As investment managers, it is common for friends, acquaintances, and sometimes clients to ask us where we think the market is headed. Another question we are asked is whether or not we are in a bull or bear market. The bear market question is usually asked after the market experiences a sharp drop, like it did at the beginning of 2016. Unfortunately it seems some people believe that having a strong opinion on the short-term direction of the stock market is a prerequisite for being an investment manager. I sometimes receive bewildered looks from those asking these questions because my typical response is something along the lines of: “I have no idea.”
The Wall Street Journal recently posted an article online originally published in March 2015. Entitled How to Survive a Bear Market, it touches on the issue of what an investor should do if he or she believes a drop in the stock market is inevitable. The essence of the article is that because people are quite bad at predicting the direction of the stock market, investors who sell in anticipation of declines (or vice versa) almost always do worse than if they’d just sat still and stuck to their original plan.
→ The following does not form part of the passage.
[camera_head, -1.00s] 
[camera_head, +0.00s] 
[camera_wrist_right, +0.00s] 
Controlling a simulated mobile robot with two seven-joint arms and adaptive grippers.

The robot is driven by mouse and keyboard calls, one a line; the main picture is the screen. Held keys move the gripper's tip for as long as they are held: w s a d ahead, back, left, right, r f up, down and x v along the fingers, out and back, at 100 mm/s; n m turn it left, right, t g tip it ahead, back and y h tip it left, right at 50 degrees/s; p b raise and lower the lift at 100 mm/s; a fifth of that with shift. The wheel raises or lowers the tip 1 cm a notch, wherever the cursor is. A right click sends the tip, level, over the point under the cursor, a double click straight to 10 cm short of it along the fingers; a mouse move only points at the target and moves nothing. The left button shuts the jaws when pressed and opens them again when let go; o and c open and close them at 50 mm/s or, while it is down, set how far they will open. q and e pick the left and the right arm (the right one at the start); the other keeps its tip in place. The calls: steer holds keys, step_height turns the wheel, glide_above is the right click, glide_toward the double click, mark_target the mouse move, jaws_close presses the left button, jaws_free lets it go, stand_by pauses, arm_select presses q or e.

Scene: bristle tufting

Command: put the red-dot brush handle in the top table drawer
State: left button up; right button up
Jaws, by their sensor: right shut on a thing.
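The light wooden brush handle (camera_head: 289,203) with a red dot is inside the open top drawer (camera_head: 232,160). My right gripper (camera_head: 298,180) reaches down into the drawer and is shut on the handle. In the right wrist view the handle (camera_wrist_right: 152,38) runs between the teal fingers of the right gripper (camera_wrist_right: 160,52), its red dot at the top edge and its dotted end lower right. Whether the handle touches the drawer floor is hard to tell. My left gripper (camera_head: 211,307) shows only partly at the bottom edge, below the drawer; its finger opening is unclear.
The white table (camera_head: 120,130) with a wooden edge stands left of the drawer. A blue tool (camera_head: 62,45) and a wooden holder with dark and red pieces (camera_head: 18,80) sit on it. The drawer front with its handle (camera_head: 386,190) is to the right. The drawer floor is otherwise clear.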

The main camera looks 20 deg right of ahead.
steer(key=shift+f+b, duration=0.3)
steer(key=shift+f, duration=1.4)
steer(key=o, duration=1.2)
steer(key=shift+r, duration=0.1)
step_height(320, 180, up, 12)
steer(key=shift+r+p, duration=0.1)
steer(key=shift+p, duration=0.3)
The article cites some compelling research about the returns of the average investor in equity mutual funds:
“The average investors in stock mutual funds made 3.8% a year over the past 30 years according to Boston research firm Dalbar Inc. That is one-third of the S&P 500’s average 11.1% gain in that period. Dalbar’s explanation for this sad performance: People buy and sell funds at all the wrong times.”
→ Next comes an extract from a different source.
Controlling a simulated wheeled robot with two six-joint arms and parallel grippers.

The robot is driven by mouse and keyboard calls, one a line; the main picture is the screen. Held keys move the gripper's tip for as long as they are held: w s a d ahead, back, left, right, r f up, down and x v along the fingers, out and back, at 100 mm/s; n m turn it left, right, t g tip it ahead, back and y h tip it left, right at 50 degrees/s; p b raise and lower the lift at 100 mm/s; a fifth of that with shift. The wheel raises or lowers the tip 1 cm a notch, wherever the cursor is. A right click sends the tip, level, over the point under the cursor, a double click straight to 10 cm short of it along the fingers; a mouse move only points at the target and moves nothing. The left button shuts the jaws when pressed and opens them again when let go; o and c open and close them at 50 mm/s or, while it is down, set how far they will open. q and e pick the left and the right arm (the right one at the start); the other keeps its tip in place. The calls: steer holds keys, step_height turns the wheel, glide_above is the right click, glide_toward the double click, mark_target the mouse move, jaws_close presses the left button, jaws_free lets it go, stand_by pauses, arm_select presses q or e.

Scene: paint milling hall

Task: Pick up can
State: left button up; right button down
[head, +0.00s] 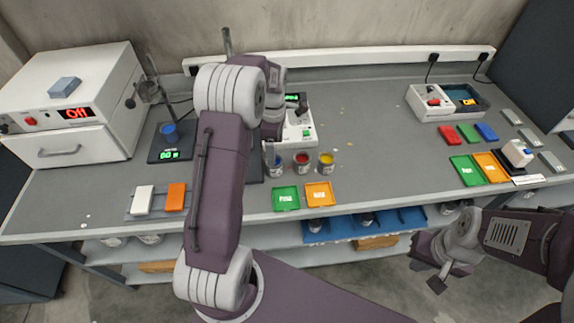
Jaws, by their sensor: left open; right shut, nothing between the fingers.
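Small open paint cans stand in a row on the grey bench: a red one (302,163), a yellow one (326,164) and, to the left, a blue one (277,166) partly covered by my left arm. My left gripper (269,147) is open and points down over the bench, close to the blue can. My own wrist hides much of it, and I cannot tell whether it touches the can. My right gripper (434,270) is shut and empty, low in front of the bench's edge at the right.
A green tray (286,199) and an orange tray (319,194) lie before the cans. A white instrument (300,132) stands behind. A white oven (75,105) is at the left, coloured blocks (468,133) at the right.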

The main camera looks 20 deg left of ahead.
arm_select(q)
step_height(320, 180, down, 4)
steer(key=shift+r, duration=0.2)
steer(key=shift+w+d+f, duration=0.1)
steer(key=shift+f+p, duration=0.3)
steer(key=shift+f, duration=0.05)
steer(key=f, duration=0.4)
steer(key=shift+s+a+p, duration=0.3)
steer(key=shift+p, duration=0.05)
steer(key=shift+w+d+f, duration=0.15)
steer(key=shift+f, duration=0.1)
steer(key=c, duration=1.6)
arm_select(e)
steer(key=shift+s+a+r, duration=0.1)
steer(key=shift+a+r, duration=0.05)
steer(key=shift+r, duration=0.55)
Compounded over a number of years, the results of this underperformance could mean the difference between a fully funded retirement versus a painful shortfall: a $250,000 portfolio compounded over 15 years at 3.8% versus 11.1% results in ending values of $437,000 and $1.2 million, respectively. The primary reason for this dreadful performance differential is that the average investor sells after the market has already fallen and then buys after the market has risen and stocks seem “safe” again. Buying high and selling low is a great recipe for significantly below-average returns. At the same time, even if someone is able to sell prior to a steep drop, it can be very difficult to know when to get back in. No one rings a bell at the bottom. For the investor who misses the rebound, he simply ends up where he started and forfeits the opportunity to accumulate stocks at bargain prices. In addition to poor performance, there are other potential negative consequences to unnecessary trading including incurring excessive fees and/or taxes.
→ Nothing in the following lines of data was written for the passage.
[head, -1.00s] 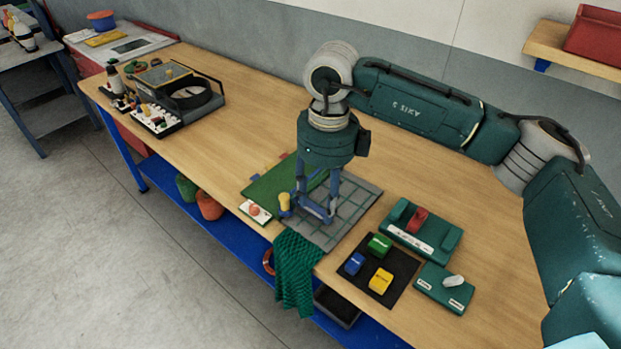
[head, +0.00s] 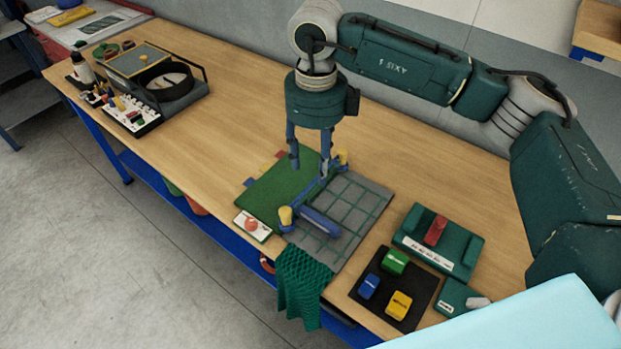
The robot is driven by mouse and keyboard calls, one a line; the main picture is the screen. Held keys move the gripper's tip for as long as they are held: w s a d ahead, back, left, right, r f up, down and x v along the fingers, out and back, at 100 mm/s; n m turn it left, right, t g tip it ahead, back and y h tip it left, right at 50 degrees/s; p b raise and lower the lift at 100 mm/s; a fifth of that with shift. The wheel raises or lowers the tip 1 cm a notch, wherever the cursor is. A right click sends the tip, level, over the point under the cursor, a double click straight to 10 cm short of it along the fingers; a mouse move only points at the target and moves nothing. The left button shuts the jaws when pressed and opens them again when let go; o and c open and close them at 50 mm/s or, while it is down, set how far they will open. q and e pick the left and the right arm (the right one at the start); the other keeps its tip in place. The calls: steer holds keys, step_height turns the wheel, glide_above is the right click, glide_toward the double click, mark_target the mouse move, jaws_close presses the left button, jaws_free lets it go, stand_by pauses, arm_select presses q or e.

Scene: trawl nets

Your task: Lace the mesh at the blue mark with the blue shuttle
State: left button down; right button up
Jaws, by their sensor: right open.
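A small blue block (head: 368,286), which looks like the blue shuttle, lies on a black mat (head: 423,297) beside a green block (head: 394,262) and a yellow block (head: 399,304). A grey board with green mesh lines (head: 353,207) lies left of the mat, next to a green sheet (head: 272,190). A blue bar (head: 320,222) lies on the board by yellow knobs (head: 285,216). My right gripper (head: 309,163) is open, pointing down above the sheet and board, apart from the blue block. My left gripper is out of view.
A teal holder (head: 465,253) with a red piece (head: 435,230) stands behind the mat. Green netting (head: 301,283) hangs over the front edge. A white card (head: 253,226) lies left of it. Tools and a black-framed device (head: 160,75) stand far left; bare wood lies between.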

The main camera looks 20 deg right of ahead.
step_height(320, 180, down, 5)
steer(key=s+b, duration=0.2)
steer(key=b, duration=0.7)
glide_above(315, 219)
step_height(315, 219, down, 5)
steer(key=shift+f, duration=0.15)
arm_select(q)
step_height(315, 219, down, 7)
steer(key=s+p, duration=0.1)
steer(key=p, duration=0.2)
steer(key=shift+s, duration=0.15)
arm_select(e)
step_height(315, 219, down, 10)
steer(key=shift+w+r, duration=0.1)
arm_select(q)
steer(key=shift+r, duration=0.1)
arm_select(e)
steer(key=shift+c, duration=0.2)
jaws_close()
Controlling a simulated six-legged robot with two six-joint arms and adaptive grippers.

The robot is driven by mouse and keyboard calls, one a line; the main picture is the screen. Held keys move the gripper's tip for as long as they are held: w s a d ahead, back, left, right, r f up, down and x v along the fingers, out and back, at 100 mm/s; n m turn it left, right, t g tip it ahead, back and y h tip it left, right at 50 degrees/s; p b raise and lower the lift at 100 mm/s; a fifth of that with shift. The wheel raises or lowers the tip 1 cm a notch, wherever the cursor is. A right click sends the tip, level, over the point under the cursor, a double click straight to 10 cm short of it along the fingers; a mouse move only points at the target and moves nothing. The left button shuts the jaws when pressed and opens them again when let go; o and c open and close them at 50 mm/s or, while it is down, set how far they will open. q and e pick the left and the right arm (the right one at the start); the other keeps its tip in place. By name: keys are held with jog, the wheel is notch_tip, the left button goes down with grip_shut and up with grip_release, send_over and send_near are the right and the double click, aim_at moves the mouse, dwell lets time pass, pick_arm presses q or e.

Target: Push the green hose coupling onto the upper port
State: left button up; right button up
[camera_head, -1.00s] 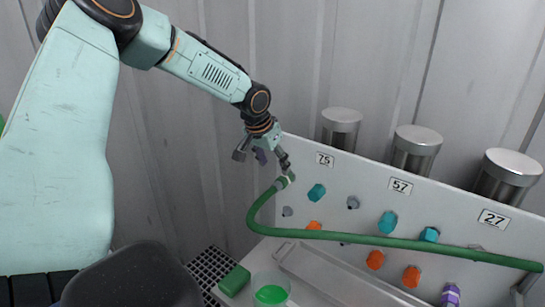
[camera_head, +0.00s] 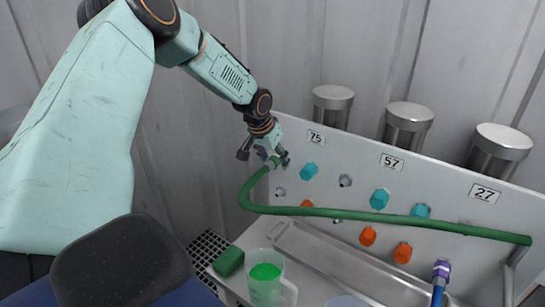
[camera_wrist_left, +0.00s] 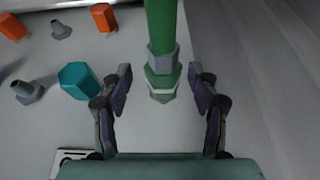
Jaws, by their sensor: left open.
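The green hose coupling (camera_head: 273,163) is at the panel's upper left, on the end of a green hose (camera_head: 375,215). My left gripper (camera_head: 265,155) is at the coupling. In the left wrist view the coupling (camera_wrist_left: 163,80) lies between my open fingers (camera_wrist_left: 160,88), with a gap on both sides. The port behind the coupling is hidden, so I cannot tell whether it is seated. My right gripper is not in view.
Teal caps (camera_head: 309,171) and orange caps (camera_head: 403,252) cover other ports on the panel (camera_head: 340,150). Metal vessels (camera_head: 408,122) stand behind it. A tray (camera_head: 335,255), green block (camera_head: 228,262) and mug with green liquid (camera_head: 264,285) are in front. A blue hose (camera_head: 438,294) is at lower right.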

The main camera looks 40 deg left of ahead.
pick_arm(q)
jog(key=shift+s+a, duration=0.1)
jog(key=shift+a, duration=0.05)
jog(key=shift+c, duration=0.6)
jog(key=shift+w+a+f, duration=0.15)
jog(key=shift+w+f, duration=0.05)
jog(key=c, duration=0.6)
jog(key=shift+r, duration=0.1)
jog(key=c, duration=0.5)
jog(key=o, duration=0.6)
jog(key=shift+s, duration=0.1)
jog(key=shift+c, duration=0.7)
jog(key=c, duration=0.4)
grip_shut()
Instead of asking where the market is headed, the article recommends investors ask themselves when they will need the money. For investors in or near retirement (i.e. those who currently or will soon begin taking distributions from their nest egg), having the right asset allocation regardless of the future direction of the market is of paramount importance. The time to prepare for the wide range of potential market outcomes is now, not after the market has already declined. For investors having a long-term horizon, especially those who are regularly adding to investment accounts such as 401-(k)s, a bear market should be welcomed as an opportunity to buy at a discount. For some reason, everyone loves a discount except when it comes to buying stocks. Logic and market history tell us that the lower the starting price, the higher the subsequent long-term returns, and vice versa. Looking back over the past decade, by far the best time to buy stocks was in late 2008 and early 2009 when prices had crashed. For investors who regularly added to their investments throughout this period, they are better off today compared to if the market had not crashed. Obviously this is easier said than done.
The idea of selling at the peak and getting back in at the bottom is so appealing because it is it potentially so lucrative. However, for most investors this notion is a pipe dream and potentially a very costly mistake. We don’t try to determine our buying and selling based on what we believe the market will do. As investment managers, we focus on making sure our clients have appropriate asset allocations given their specific circumstances and we try to be prepared to take advantage of opportunities offered by market declines. In fact, we increased some of our existing stock positions early in 2016. We believe that focusing on these goals and remaining calm in the face of volatile markets is a much better service to our clients than buying and selling based on short-term market expectations.